It has become trendy among the unenlightened to invent novel ways to add resistance to certain skill-specific movements. To the uninformed, this seems like a good idea. The exercise now mimics the skill (sort of) so now we’re simultaneously exercising and improving skill. Good idea, except for the fact it doesn’t work and may be detrimental.
Just as bad, the people promoting this are often doing so out of financial motivation by offering a class or product tie-in. They can’t prove their approach is “better” but it offers the illusion of being scientific and the ad looks good. Operators are standing by! Order now!
Here is why this approach is wrong.
Using artificial resistance as some pseudo skill-specific movement is a bad idea. You’re practicing to overcome resistance that won’t normally be there and this will likely will have a negative influence on skill development. A skill-specific movement needs to be specific to the skill if it is to be trained properly. Swinging an abnormally heavy bat or club interferes with the movement pattern used with the normally weighted one and changes things. Adding tension/resistance straps requires overcoming forces in amounts and directions that aren’t normally there, embedding a motor pattern different from what you need.
Kind of odd that instructors warning against the imagined “dangers” of creating bad habits via competition are suggesting practice/training with a method that has been tested and proven to create actual bad habits.
Here’s a video demonstration of why:
Here’s a segment from Fads and Fallacies lecture from Dr.
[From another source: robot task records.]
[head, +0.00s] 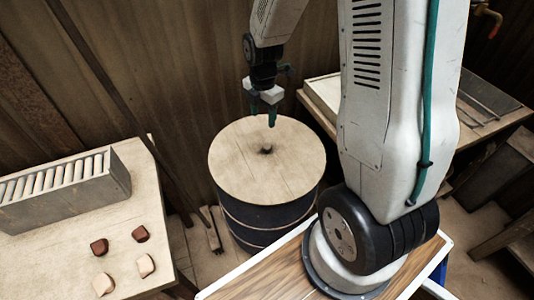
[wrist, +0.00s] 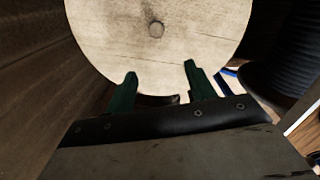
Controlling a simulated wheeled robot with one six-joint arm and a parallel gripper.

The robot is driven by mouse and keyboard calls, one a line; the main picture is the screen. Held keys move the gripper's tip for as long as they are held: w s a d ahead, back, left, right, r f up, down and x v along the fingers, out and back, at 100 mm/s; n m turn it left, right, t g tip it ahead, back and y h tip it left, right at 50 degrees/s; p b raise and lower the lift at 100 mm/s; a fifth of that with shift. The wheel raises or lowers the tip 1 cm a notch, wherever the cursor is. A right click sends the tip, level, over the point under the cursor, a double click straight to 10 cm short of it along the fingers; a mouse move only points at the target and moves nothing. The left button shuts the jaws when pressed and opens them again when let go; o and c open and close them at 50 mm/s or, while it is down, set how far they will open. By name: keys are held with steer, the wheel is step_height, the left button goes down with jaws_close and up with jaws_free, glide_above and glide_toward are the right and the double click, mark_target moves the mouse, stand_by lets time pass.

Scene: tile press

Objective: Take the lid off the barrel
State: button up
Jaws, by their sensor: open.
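The barrel (head: 258,222) is dark with pale hoops and stands on the floor in the middle of the head view. Its round, pale wooden lid (head: 237,157) lies on top and covers it. A small dark knob (head: 266,150) sits at the lid's centre. The lid (wrist: 190,45) and its knob (wrist: 156,29) also show in the wrist view. My gripper (head: 264,117) is above the far part of the lid, open and empty. Its two green fingers (wrist: 157,80) show apart in the wrist view, with the knob beyond their tips.
A table (head: 140,185) at the left bears a grey rack (head: 65,190) of pale tiles and several small brown and tan pieces. A wooden wall (head: 170,60) rises behind the barrel. A bench (head: 315,112) with a pale tray stands at the right back.

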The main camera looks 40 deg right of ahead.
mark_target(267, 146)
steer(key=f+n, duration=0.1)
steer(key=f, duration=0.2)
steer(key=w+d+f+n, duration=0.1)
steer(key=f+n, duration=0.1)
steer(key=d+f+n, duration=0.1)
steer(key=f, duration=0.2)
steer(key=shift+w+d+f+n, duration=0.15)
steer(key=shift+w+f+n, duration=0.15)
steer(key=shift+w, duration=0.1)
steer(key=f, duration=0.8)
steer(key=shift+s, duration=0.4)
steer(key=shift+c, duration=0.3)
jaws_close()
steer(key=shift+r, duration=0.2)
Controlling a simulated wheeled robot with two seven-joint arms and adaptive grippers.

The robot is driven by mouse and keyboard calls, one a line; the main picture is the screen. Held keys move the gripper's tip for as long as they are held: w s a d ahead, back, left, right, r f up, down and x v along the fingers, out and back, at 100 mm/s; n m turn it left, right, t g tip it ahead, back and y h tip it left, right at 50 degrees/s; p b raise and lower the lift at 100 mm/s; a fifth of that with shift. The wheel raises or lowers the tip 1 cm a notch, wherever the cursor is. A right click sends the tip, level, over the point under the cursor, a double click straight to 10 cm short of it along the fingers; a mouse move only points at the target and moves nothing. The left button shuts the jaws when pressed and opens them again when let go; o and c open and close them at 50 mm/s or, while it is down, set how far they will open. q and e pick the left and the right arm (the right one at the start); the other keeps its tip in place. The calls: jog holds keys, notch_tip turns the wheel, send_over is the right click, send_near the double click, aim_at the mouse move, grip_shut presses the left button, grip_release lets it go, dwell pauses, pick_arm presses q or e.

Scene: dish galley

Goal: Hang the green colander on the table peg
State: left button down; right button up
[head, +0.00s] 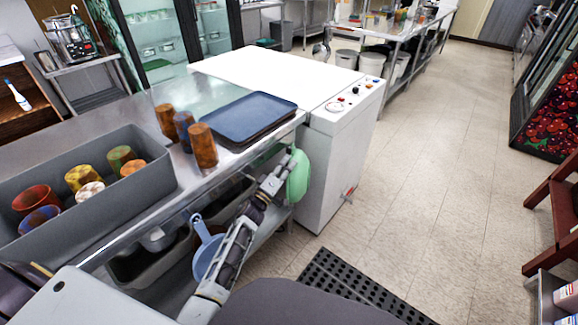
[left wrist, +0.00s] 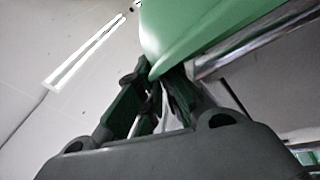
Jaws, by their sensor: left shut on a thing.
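The green colander (head: 298,175) is at the right end of the steel table (head: 222,183), in front of the white machine's side. My left gripper (head: 284,170) is shut on its edge. In the left wrist view the colander (left wrist: 215,28) fills the top middle, its rim between the fingertips (left wrist: 152,82). The colander looks steeply tilted, near the table's end; I cannot tell whether it touches the table. I cannot make out the table peg. My right gripper is not in view.
A blue strainer-like utensil (head: 207,252) hangs at the table's front. Dark trays (head: 248,116), stacked cups (head: 202,146) and a grey bin of cups (head: 158,174) stand on top. The white machine (head: 335,170) is close on the right. A black mat (head: 350,290) lies on the floor.

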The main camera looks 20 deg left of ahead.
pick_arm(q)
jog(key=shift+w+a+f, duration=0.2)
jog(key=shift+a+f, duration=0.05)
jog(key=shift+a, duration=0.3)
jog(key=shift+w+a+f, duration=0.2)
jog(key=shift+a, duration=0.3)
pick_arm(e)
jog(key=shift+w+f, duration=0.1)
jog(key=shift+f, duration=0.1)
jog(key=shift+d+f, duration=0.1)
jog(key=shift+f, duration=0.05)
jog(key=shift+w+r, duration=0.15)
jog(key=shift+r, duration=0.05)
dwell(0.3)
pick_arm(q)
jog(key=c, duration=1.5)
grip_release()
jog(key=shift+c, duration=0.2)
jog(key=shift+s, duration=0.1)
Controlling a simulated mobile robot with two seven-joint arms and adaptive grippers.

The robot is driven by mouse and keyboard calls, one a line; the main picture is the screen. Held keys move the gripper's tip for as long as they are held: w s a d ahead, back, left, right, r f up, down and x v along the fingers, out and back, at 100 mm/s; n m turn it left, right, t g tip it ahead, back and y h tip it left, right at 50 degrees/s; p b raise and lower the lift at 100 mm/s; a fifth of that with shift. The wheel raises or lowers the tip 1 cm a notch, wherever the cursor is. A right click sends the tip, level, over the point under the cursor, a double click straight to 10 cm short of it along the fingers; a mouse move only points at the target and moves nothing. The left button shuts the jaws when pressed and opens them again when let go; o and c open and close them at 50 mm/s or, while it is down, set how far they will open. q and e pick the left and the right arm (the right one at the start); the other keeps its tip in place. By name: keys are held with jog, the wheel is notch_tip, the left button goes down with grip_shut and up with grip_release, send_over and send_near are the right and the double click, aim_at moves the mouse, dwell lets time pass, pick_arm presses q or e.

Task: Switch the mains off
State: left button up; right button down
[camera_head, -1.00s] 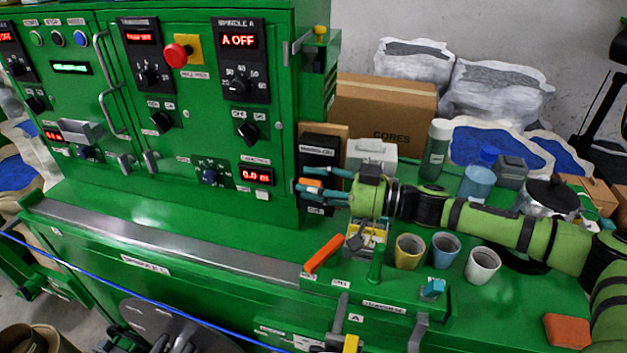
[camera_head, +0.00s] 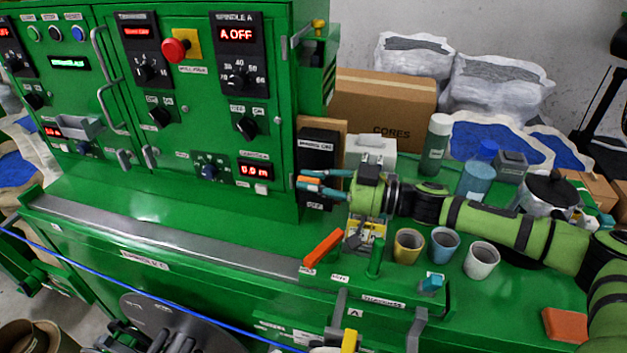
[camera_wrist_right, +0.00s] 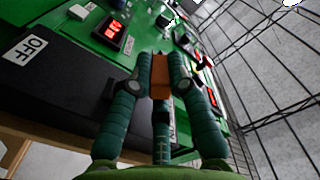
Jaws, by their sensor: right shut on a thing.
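The mains switch is a black box (camera_head: 318,150) mounted at the right end of the green control cabinet (camera_head: 230,120). Its orange handle (camera_wrist_right: 160,77) shows between my right gripper's fingers in the right wrist view. My right gripper (camera_head: 310,181) reaches in from the right at the lower part of the box, and its teal fingers are shut on the orange handle. In the wrist view an OFF label (camera_wrist_right: 28,47) is on the left of the black box and an ON label (camera_wrist_right: 172,122) lies partly behind the fingers. My left gripper is not in view.
A red emergency button (camera_head: 176,49) and lit displays are on the cabinet front. Below my right arm stand yellow, blue and white cups (camera_head: 482,260), and an orange lever (camera_head: 323,248) sticks up. Bottles (camera_head: 436,143) and a kettle (camera_head: 549,200) stand behind the arm.

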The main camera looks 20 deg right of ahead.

Mike Israetel in his Advanced Strength and Conditioning Theory course.
An article explaining the same problem:
https://spurlingtrainingsystems.wordpress.com/2012/12/02/sport-specific-training-what-is-it-and-should-it-exist/
Another article on this:
https://www.t-nation.com/blogs/number-one-coaching-mistake/
And another:
http://www.wsj.com/articles/SB10001424053111903341404576482291550957386
And another:
https://barbellrehab.com/sport-specific-training/
The better approach (arguably the only effective approach) is to conduct strength and conditioning as general preparation. Squats, presses, pulls, sprints, simple calisthenics, and the like yield general adaptations that aren’t specific to any particular skill or sport. Train and practice specific fundamental skills without making it “functional fitness.” Do the minimum that still allows measurable progress over time. This requires measuring (and having the means to measure) so that it can be determined if/when capabilities and skills are actually improving, by how much, and how quickly.
Those now-improved base capabilities and fundamental skills will yield improved performance in any environment once any particulars needed for that environment are addressed. This context-specific preparation comes on quickly once base capabilities and fundamental skills are well developed.
Jerking around with pseudo skill-specific exercise is great way to avoid developing base capabilities and fundamental skills.